Articles written in November 2005
Wednesday, November 16, 2005
Google's Free Web Stats
Google bought Urchin and now they are offering web stats for free!
Sunday, November 13, 2005
choosing a community
“But when you choose a language, you’re also choosing a community.”
—Paul Graham, Great Hackers
I’m not a great hacker. I’m not even sure if I’m a hacker at all. Either way, I wanted to take a minute and just say something about community. I’m an ASP.NET/C# developer by day, yet in the past few months have really started to enjoy Ruby on Rails. Ruby is an incredibly poetic language, concise and powerful, and Rails is an incredible combination of flexibility within solid architecture. I’d like to speak about the community that I found around Rails.

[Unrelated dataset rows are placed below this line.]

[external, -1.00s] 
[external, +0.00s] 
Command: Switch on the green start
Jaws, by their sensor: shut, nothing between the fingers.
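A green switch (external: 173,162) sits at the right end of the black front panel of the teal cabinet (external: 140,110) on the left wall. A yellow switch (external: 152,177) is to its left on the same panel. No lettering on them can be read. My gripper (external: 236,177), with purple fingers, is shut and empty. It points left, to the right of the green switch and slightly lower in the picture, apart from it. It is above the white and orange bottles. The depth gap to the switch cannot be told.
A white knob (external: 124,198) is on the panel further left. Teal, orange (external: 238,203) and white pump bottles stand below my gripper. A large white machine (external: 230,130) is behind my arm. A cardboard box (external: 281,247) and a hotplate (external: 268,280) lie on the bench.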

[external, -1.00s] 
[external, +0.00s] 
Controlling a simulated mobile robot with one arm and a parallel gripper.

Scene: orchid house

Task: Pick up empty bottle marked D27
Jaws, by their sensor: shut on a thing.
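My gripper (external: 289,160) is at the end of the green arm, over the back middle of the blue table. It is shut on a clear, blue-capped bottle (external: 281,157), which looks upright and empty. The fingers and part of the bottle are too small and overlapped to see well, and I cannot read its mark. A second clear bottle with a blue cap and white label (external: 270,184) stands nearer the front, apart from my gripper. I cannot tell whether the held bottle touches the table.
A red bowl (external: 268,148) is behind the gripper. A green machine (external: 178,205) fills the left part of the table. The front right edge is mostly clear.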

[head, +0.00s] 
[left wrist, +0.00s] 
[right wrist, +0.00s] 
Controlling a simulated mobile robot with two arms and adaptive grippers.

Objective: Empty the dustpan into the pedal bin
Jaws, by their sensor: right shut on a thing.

I’ve been a part of three developer communities over the last 10 years: ColdFusion, ASP.NET, and now Ruby on Rails. Here’s my take:
CF developer community was vibrant. Initially I could have asked for nothing more, but as I grew as a professional developer, I began seeing weak spots. I would venture to say that most of the people that choose CF do so because of the low learning curve. It is a tagged-based language, so HTML designers could easily make the transition. It also rather beautifully abstracted the low-level implementation so you didn’t really have to know what was going on under the covers to rapidly build a web application. Resulting from the low barrier to entry, there was a lack of depth in the community regarding best practices. From my experience, most CF guys don’t understand proper architecture much less Object Orientation. There were a few superstars (mostly Java converts), but most of the developers really didn’t care about scalability, maintainability, extensibility, and all the other `abilities`. Quick and dirty was just fine.

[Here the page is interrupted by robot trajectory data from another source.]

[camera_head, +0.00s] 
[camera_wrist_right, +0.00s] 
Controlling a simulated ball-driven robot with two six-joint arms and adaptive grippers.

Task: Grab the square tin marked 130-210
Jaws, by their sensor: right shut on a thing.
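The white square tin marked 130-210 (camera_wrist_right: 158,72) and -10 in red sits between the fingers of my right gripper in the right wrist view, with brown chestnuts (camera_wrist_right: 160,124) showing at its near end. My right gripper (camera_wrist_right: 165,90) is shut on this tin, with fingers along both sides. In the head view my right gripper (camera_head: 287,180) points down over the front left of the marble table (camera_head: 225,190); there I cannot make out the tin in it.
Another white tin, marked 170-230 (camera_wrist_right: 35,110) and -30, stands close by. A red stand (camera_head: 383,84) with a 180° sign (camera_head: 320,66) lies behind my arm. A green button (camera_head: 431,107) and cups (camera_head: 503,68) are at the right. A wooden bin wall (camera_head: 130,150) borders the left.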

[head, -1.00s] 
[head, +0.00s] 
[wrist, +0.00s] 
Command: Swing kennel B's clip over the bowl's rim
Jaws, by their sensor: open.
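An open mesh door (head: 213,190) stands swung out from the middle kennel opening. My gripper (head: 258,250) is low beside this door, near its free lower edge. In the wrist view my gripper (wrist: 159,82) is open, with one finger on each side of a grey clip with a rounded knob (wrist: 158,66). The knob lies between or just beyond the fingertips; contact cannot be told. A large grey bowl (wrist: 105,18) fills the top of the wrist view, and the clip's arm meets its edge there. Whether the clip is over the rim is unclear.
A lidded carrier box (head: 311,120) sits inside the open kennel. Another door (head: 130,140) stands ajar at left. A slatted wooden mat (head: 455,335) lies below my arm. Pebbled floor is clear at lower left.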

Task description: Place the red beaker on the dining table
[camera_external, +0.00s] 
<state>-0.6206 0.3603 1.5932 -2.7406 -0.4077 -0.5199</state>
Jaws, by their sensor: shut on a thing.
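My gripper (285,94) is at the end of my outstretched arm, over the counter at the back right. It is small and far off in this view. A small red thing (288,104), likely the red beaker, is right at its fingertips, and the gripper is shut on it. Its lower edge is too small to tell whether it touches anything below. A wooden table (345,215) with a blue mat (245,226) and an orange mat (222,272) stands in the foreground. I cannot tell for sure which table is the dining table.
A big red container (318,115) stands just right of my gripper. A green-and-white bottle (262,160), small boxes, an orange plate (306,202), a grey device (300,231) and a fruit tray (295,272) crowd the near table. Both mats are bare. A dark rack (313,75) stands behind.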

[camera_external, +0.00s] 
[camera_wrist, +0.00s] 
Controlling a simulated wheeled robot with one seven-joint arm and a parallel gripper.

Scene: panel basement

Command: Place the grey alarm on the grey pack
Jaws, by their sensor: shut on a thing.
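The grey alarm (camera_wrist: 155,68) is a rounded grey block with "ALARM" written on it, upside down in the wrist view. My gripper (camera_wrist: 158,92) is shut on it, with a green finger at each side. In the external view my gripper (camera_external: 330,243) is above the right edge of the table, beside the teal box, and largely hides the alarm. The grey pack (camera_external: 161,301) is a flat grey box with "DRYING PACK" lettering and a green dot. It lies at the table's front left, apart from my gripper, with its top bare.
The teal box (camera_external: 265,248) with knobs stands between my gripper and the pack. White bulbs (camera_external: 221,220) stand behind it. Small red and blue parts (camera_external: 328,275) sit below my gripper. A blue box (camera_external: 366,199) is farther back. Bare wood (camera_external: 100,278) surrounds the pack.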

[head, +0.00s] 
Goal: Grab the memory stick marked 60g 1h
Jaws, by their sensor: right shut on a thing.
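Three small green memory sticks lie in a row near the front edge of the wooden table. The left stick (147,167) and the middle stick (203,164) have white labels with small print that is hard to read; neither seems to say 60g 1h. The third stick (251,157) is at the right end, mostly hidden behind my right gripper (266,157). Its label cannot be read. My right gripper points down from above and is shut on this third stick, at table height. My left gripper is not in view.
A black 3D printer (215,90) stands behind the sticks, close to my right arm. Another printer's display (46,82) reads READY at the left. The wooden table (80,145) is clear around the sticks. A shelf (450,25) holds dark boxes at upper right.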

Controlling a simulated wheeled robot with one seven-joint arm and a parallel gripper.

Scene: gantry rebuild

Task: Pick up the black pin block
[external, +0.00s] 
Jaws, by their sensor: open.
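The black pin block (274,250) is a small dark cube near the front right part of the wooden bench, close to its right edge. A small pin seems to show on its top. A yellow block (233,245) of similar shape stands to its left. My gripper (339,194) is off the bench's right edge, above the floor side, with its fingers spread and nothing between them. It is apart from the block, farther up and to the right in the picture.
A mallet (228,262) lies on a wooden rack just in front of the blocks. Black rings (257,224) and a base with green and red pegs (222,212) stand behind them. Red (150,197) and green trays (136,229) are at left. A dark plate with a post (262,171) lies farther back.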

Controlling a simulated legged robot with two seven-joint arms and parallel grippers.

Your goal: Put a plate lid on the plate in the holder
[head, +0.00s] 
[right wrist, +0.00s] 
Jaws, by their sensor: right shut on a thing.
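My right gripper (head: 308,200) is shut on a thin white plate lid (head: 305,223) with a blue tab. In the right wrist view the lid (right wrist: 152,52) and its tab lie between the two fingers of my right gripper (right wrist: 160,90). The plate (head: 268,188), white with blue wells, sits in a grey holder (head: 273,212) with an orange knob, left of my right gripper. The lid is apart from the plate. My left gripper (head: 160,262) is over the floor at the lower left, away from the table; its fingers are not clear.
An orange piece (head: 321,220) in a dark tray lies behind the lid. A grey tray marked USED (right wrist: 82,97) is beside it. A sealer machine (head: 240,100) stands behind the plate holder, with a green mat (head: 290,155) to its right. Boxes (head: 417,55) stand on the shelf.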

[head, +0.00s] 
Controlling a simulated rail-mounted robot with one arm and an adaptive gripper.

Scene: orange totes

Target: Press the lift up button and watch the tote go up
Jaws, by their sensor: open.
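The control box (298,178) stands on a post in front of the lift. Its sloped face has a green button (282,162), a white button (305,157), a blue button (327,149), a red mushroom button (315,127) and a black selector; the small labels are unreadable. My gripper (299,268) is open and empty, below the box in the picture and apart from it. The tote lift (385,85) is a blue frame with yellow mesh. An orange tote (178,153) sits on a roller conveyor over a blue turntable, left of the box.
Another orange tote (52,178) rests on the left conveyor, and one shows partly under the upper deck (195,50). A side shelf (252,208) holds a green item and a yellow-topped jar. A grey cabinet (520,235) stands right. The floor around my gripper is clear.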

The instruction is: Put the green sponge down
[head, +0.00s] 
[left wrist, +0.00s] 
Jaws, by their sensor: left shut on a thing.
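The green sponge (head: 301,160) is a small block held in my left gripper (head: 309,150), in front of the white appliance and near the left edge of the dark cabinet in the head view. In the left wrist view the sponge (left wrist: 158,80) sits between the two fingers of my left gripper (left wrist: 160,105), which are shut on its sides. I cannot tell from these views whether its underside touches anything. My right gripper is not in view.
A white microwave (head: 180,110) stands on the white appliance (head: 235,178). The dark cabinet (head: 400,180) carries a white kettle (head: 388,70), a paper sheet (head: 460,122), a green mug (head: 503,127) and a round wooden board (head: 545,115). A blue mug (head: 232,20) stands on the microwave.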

Desiring a little more depth, and my company needing to become a bit more `enterprisey`, we faced the Java/.NET question. We landed on .NET as the vast majority of the company is on a Windows platform. Initially it was great. The toolset far superseded that of CF. In my experience however, the community was a step backwards. The ASP.NET community is huge and complicated. I also find it impersonal and somewhat sterile. It just lacked warmth. When you have a question, the answer IS out there. You just need to keep googling until you find it. Hopefully it’s not a `known bug` that Microsoft will be fixed sometime in the next few years. Dread. What I haven’t found is a close knit focused group who know what they are doing, where they are going, and are willing to help others grow as a developer.

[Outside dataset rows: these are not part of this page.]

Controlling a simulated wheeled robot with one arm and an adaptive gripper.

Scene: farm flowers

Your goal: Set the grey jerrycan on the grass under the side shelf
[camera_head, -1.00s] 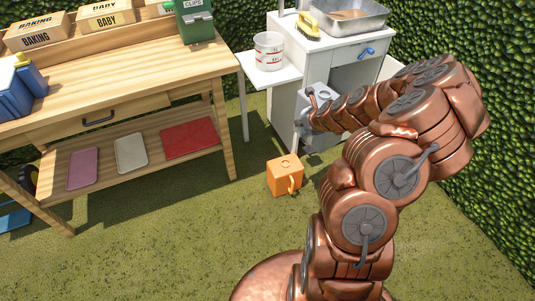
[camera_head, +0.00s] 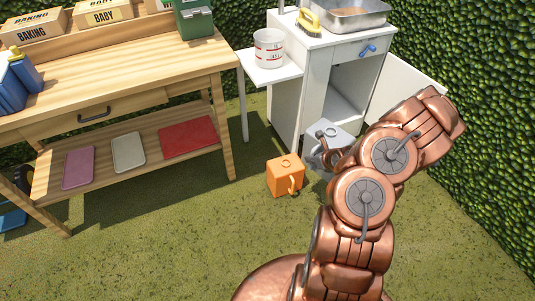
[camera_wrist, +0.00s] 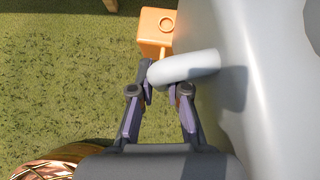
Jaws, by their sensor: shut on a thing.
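The grey jerrycan (camera_head: 328,133) is in front of the white cabinet, partly hidden by my arm in the head view. In the wrist view its large pale body (camera_wrist: 245,75) fills the right side. My gripper (camera_wrist: 163,88) is shut on the jerrycan's handle (camera_wrist: 185,67). Whether the jerrycan touches the grass I cannot tell. The side shelf (camera_head: 270,73) is a white board on the cabinet's left side, with a white pot on it. The grass (camera_head: 255,160) under it shows between the bench and the cabinet.
An orange jerrycan (camera_head: 285,176) stands on the grass in front of the side shelf; it also shows in the wrist view (camera_wrist: 155,33). The white cabinet (camera_head: 345,90) has its door (camera_head: 405,85) open to the right. A wooden bench (camera_head: 130,95) stands at the left.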

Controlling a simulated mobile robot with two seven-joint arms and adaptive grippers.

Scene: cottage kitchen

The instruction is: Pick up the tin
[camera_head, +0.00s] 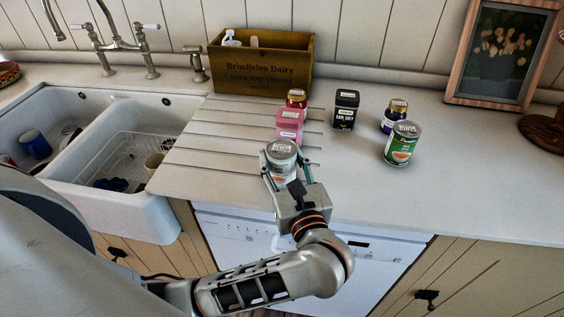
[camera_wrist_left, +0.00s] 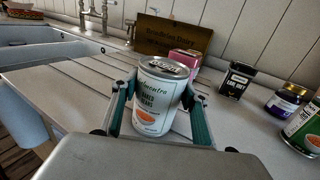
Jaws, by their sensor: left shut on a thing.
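A white tin of baked beans (camera_head: 282,160) with a silver lid is at the front of the counter, on the grooved drainer's right side. It also shows upright in the left wrist view (camera_wrist_left: 157,95). My left gripper (camera_head: 284,172) is shut on this tin, with one finger on each side of it. I cannot tell whether the tin's base touches the counter. A second tin, green and white (camera_head: 402,144), stands apart to the right. My right gripper is not in view.
A pink box (camera_head: 289,127) stands just behind the held tin, with a red-labelled jar (camera_head: 296,99) behind it. A black box (camera_head: 345,110) and a purple jar (camera_head: 395,114) stand to the right. A wooden crate (camera_head: 262,66) is at the back, a sink (camera_head: 90,150) at left.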

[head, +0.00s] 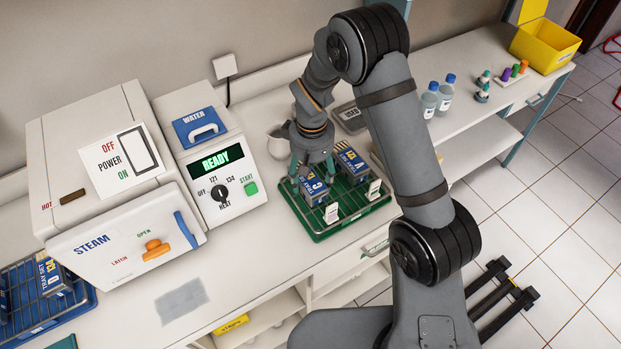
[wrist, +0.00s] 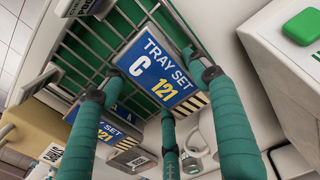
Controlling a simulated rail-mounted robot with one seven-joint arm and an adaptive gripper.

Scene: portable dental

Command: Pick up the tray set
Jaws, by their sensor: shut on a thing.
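The tray set C (head: 314,187), a grey tray with a blue label, is at the left side of the green rack (head: 322,236). My gripper (head: 312,168) reaches down over it with teal fingers and is shut on it. In the wrist view, the label reading "TRAY SET C 121" (wrist: 160,68) shows between the fingers. I cannot tell whether the tray is clear of the rack. A second tray set (head: 352,161) with a blue label stands beside it to the right, and a white tag (head: 331,213) stands in front of tray set C.
The white steam unit (head: 120,215) and the control panel reading "READY" (head: 222,160) stand left of the rack. A blue rack (head: 78,302) holds tray set D (head: 52,278) at far left. Bottles (head: 430,100) and a yellow bin (head: 543,47) stand at right.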

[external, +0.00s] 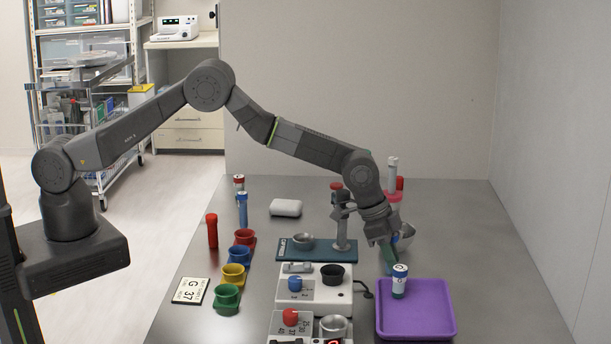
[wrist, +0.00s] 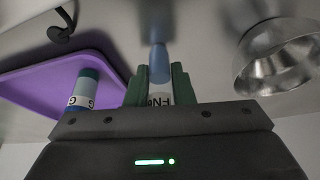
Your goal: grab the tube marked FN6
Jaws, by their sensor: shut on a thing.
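My gripper (wrist: 156,88) is shut on a tube with a white label (wrist: 160,98) reading "FN" and a partly hidden character, likely the FN6 tube. The tube's blue body (wrist: 158,58) sticks out past the green fingers. In the external view my gripper (external: 387,262) points down near the back edge of the purple tray, and the held tube cannot be made out there. Another tube (external: 399,283) with a white label stands upright in the tray; it shows beside my fingers in the wrist view (wrist: 83,92) with a "G" on its label.
The purple tray (external: 416,325) is otherwise bare. A metal bowl (external: 406,237) sits just behind my gripper; it also shows in the wrist view (wrist: 278,58). White devices (external: 320,298) stand left of the tray. Coloured cups (external: 236,274) and a red tube (external: 212,231) stand farther left.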

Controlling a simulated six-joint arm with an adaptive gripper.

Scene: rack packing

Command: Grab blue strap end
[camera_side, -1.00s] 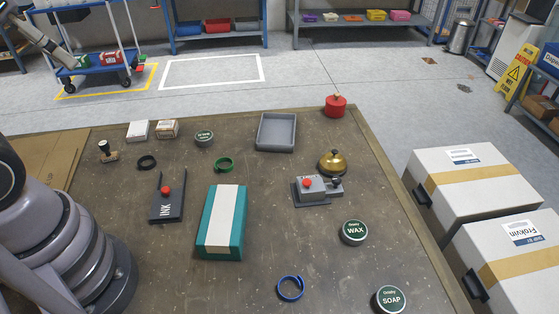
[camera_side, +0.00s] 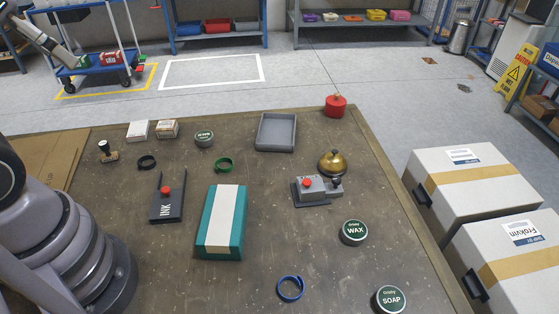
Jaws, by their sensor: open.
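The blue strap (camera_side: 290,289) lies on the brown table near its front edge as a small curled loop with a short end at its upper right. Nothing touches it. A teal box with a white band (camera_side: 221,222) stands to its upper left. My gripper is not clearly seen in this view.
A wax tin (camera_side: 353,232) and soap tin (camera_side: 389,299) are to the strap's right. The table around the blue strap is clear.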

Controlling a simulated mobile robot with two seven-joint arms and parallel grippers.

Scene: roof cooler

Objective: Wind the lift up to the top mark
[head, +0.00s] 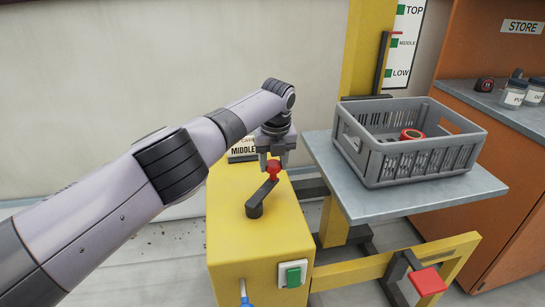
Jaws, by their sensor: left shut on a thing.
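My left gripper (272,158) points down over the yellow winch box and is shut on the red knob (272,169) of the dark crank handle (259,201). The crank sits on top of the yellow box (235,240). The lift platform (365,211) is a grey plate to the right of the box. A card (241,151) reading MIDDLE is partly hidden behind my arm. My right gripper is not in view.
A grey crate (420,170) with a red-and-black item (411,134) inside stands on the platform. A green button (293,277) is on the box front. A red pedal (427,281) is at lower right. An orange STORE cabinet (480,60) with jars stands at right.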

Enter the Rails community. They are an intelligent, helpful, and focused. More importantly there is an innate love for coding and design and doing things the best way possible. This love comes through as being always willing to pull another up by sharing one’s experience, knowledge, and even code.
My intention is not to hold out one community as better than another. That’s just foolish. I will say that your community experience will determine, to a large degree, your success and enjoyment of a particular language. Paul Graham’s was right. So, find a community that you enjoy. Participate. Contribute. Leave it better than you found it. And have fun.
Saturday, November 12, 2005
conferences and such
I just got back from DevConnections held in Las Vegas. As I sat in a session, I began wondering why conferences don’t move me anymore.
I remember, not too long ago, when I went to my first professional developers conference, Macromedia DevCon 2001. I learned exciting new techniques, the next killer features, and new technologies. It charged me up for months…
Now, all that is gone. Maybe it was the newness of the conference atmosphere, or maybe it was simply that I had soooo much to learn at that point in my career.
DevConnections is a Microsoft-centric conference. I think that plays into it as well. A couple of things struck me.
- New material is only effective if it can be applied immediately. Microsoft drives me crazy showing us things that won’t see the light of day for 3-5 years. What’s the point?!?
- The closer one gets to becoming an expert in their field, the less impact mass event will have in shaping their craft.
- The knowledge flow is so much more vast today than even a few years ago. With blogs, online news, mailing lists (ok, they’re pretty old, but still…), you can get very specific information channels customized to your desires and needs. I find that the minute I am curious about something, I am looking and generally finding the answer. By the time a conference rolls around, I pretty much have most of my questions answered and quite often in more detail than the speakers even know.
- Lastly, I learn best when I do, not when I watch or listen.
Don’t get me wrong. I had a great time and would probably do it again. I just miss that impact I once experienced.